Actuações do Grupo Folclórico - Fomos no dia 8 de Dezembro a Barrada, Reguengos de Monsaraz, Évora. Pelo terceiro ano, com intervenção na missa, na procissão e no baile. Este ano levámos um canto «alentejano» e resolvemos adaptá-lo, mas saiu-nos apressado e nós que o cantámos lento, lento, O padre, a seguir, entoou-o à moda da terra e deu-se mal com a nossa pressa. A lentidão até como andamento musical precisa de passar pelo corpo para sair na voz, precisa de muita vida, fora os ensaios. Valeu pela experiência da adaptação, coisa de somenos, mas significativa sob o ponto de vista cultural e religioso. Um Grupo precisa de cantares ou então repete os que sabe. É suposto que os repita, porque é suposto que o repertório de um Grupo Folclórico seja limitado. Mas é suposto, quando a memória de três anos se parece com a de três dias, que alguma coisa se desloque e é aqui que pode estar a graça. A tempo a encontrarei. Em Barrada vive-se a festa com um prazer de comunidade.
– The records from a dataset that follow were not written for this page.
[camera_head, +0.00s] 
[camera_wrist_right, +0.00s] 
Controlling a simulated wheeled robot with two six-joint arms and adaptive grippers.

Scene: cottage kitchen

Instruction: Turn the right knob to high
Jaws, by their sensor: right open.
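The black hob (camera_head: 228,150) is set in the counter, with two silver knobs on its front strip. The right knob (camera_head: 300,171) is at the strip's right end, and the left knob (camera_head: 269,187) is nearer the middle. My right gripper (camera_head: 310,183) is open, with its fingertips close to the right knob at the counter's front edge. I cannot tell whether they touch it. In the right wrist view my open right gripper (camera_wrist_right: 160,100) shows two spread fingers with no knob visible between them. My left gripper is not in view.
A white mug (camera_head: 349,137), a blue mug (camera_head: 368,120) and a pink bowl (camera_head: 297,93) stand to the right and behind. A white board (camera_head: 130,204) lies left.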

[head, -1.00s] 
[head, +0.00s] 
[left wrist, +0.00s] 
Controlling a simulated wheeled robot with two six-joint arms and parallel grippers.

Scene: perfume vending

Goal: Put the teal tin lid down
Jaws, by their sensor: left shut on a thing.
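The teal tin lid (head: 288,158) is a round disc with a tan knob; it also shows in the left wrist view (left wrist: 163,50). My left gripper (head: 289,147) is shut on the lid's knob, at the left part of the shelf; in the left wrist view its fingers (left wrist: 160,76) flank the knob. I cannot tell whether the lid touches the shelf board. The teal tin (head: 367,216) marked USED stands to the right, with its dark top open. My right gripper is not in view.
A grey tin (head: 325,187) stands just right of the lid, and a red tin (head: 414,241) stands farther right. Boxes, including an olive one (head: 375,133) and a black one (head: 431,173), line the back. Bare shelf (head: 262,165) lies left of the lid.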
A aldeia é pequena e parece não ter a gente que faz a missa ou a procissão, mas dá-se o caso que cresce para lá dos seus limites e o povo vê-se. Depois sume-se outra vez e volta à noite para o baile. Os novos são poucos, mas os mais velhos são entusiasmados. É mais um espelho do que somos e de como estamos, mas a Banda dos Bombeiros do Alvito tem muitos jovens, ensaia-se com arranjos de novidade e empenha-se. A comida foi de encher e o chá de limão esteve a queimar.
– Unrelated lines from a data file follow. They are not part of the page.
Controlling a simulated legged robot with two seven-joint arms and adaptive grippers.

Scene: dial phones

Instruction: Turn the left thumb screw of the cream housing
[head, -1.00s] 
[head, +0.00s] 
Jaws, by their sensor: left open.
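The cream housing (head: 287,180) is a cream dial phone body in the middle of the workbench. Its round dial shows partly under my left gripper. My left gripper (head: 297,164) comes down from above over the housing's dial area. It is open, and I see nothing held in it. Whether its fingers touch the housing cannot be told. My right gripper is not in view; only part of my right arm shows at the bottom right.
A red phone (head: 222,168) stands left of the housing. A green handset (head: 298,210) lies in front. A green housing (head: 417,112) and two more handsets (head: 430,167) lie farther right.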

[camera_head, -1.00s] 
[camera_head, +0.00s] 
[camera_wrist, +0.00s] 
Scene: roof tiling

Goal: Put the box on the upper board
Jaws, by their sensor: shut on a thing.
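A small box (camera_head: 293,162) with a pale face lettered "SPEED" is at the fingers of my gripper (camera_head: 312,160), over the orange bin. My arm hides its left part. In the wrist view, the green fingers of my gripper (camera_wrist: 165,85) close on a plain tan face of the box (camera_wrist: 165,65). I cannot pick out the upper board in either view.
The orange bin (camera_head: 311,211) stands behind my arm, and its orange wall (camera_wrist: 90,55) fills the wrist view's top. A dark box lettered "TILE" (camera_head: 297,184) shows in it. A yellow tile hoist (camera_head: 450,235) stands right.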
Outras intervenções: leituras e histórias - Voltar a Torga implica mergulhar no nosso presente. Andei por escolas a recontar os contos, alguns, e convenci-me do que já estava certo: requer-se uma aproximação de Torga ao imaginário contemporâneo, que tem os mesmos sarilhos e problemas do tempo dele, agora com outras exigências de luz: ler é interpretar e interpretar é recriar e recriar é ouvir a linguagem: as palavras de Torga requerem a semântica dos dias que passam. Aproximo Torga de Tarantino e acho que resulta: há em Torga a mesma urgência de compreneder a violência social, há em Torga um apelo cinéfilo ao fluir dos problemas humanos, há em Torga uma tipificação metafórica de casos humanos. Aproximo os problemas de hoje aos que Torga encheu de narratividade: leiam o repouso e o caçador e o Natal e digam-me onde é que se pode meter a violência urbana, a gestão dos afectos e os caminhos dos sem-abrigo, se as palavras de Torga não forem alavanca de serviço? Problematizar Torga sem problematizar o que vemos, ouvimos e lemos e não podemos ignorar, é entediar a literatura!